I tried reading Proust first several years ago, when some online friends were having a sort of online reading group on Salon.com. I made it through most of "Swann's Way" but it was a fight - I was terribly frustrated that he never "gets to the point" and that he digresses even in the middle of digressions... I just didn't get it.

But I was curious. I had this need to understand what the "big deal" is. So a while later I found this book, Proust's Way by Roger Shattuck. Reading his summaries of major themes and ideas, I kept thinking "huh, this sounds like exactly the sort of thing I should love." I understand and relate to all of this - the complications of social circles and positions, the longing for an artistic, creative life coupled with frustration at finding one's own artistic voice, etc.
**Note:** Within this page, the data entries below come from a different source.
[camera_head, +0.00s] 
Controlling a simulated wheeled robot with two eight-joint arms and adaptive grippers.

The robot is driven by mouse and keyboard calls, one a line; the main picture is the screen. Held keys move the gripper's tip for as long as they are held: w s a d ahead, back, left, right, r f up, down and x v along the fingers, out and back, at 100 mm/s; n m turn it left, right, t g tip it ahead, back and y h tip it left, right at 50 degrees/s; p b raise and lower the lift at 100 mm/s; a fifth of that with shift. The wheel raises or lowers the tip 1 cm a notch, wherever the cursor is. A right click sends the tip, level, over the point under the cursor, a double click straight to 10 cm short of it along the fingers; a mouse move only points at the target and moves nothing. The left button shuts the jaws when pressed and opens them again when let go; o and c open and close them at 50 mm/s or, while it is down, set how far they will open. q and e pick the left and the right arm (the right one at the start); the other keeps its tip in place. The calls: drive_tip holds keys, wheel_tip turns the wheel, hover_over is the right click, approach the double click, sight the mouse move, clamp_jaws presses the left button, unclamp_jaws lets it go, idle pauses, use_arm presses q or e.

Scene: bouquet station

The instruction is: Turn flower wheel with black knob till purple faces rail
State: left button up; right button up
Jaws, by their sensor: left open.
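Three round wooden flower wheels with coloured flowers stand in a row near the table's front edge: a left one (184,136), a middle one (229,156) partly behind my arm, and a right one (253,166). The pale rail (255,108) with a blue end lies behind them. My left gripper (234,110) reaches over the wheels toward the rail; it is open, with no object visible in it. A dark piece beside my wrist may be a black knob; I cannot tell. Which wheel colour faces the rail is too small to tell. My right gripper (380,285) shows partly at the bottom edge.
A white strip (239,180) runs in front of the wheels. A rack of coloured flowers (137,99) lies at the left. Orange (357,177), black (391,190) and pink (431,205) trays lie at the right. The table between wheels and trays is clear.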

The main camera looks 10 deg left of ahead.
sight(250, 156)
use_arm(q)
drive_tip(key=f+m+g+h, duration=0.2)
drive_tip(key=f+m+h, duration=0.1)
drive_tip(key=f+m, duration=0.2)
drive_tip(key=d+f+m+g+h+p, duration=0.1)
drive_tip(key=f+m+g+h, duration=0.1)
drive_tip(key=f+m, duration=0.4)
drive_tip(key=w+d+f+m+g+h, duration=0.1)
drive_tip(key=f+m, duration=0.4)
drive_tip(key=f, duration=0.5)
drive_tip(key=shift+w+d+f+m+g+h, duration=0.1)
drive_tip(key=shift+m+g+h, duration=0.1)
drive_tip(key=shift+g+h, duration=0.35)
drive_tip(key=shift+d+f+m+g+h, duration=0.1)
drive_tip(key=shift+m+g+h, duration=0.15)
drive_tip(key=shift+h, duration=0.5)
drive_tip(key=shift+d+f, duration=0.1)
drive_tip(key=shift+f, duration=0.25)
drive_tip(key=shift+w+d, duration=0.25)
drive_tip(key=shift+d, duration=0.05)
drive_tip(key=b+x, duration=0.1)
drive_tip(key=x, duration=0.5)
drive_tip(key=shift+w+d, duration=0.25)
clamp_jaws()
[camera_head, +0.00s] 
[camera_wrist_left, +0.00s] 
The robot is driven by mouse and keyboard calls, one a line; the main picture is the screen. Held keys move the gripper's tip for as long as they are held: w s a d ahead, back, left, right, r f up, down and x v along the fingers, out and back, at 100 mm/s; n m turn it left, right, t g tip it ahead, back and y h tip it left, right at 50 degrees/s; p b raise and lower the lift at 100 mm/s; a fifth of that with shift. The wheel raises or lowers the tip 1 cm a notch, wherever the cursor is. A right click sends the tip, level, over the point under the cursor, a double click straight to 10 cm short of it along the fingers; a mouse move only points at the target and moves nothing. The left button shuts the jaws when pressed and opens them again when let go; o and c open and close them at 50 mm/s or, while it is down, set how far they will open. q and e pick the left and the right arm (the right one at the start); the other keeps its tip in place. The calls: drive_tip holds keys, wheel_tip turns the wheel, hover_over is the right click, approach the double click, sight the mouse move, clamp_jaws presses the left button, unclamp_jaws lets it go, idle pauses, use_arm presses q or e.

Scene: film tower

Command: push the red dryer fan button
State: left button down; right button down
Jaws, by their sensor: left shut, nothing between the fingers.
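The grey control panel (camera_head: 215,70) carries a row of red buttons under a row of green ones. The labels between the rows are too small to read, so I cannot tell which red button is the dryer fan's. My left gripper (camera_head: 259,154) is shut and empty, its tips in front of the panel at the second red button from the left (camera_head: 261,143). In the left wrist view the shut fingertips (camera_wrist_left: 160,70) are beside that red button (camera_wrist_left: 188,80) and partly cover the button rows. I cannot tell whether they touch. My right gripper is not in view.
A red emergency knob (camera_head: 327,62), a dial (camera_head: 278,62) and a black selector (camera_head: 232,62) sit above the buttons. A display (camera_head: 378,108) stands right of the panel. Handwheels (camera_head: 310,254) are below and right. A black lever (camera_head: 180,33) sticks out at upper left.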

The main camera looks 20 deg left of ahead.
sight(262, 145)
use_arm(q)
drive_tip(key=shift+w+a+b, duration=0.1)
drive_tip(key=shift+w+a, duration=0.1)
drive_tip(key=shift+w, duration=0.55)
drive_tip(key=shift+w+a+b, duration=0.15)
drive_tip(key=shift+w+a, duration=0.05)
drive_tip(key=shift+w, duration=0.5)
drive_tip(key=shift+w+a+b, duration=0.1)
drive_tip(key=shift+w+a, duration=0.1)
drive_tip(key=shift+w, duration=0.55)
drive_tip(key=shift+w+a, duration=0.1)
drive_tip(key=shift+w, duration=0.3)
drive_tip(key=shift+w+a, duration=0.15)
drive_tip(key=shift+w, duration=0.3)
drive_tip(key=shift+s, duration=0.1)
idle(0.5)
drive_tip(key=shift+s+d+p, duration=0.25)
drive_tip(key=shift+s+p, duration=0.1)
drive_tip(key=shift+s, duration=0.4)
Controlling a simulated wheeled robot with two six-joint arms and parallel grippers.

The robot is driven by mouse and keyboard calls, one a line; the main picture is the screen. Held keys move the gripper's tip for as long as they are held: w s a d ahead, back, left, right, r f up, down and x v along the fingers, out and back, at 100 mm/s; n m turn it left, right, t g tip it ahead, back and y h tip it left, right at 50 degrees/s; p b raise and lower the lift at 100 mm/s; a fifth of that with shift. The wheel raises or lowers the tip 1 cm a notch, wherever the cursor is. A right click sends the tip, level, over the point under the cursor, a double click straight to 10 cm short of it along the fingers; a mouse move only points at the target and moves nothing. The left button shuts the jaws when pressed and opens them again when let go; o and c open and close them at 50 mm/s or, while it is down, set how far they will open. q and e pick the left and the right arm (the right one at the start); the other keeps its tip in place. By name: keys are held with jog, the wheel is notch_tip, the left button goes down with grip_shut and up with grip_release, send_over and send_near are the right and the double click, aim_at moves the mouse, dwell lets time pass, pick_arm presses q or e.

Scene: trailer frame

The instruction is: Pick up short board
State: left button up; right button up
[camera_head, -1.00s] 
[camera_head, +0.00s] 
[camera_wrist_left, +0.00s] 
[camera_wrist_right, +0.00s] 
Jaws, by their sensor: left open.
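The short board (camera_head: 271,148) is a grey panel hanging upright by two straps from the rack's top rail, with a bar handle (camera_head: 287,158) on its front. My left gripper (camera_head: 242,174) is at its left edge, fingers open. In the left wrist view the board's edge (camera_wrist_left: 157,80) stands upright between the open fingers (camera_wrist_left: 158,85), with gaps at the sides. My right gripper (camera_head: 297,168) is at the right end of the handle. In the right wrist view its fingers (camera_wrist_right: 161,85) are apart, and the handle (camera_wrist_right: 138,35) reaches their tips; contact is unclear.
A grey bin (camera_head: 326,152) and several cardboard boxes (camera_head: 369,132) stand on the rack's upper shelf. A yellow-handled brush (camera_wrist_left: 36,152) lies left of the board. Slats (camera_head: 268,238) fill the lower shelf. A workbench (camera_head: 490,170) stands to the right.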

So a couple months ago I decided to give it another try, and to my surprise, I totally "get" it now. I understand the digressions, because I've realized how I actually think that way myself sometimes...when I start to remember some story or incident and in thinking through the "plot" of the memory some detail requires fuller thinking and becomes its own little story and so on until I come back and think "wait, how did I get to thinking about this?"

Anyway, so I'm about 200 pages into the second volume now, and still enjoying it. Though at times he gets dry, I don't think a page goes by where there isn't some sentence or thought that I can pull out and enjoy relating to my life. In some ways I think maybe I just needed to live for a few more years after that first attempt, in order to have more life experience of my own to bring to the books.
posted by dnash at 11:02 AM on May 27, 2008 [1 favorite]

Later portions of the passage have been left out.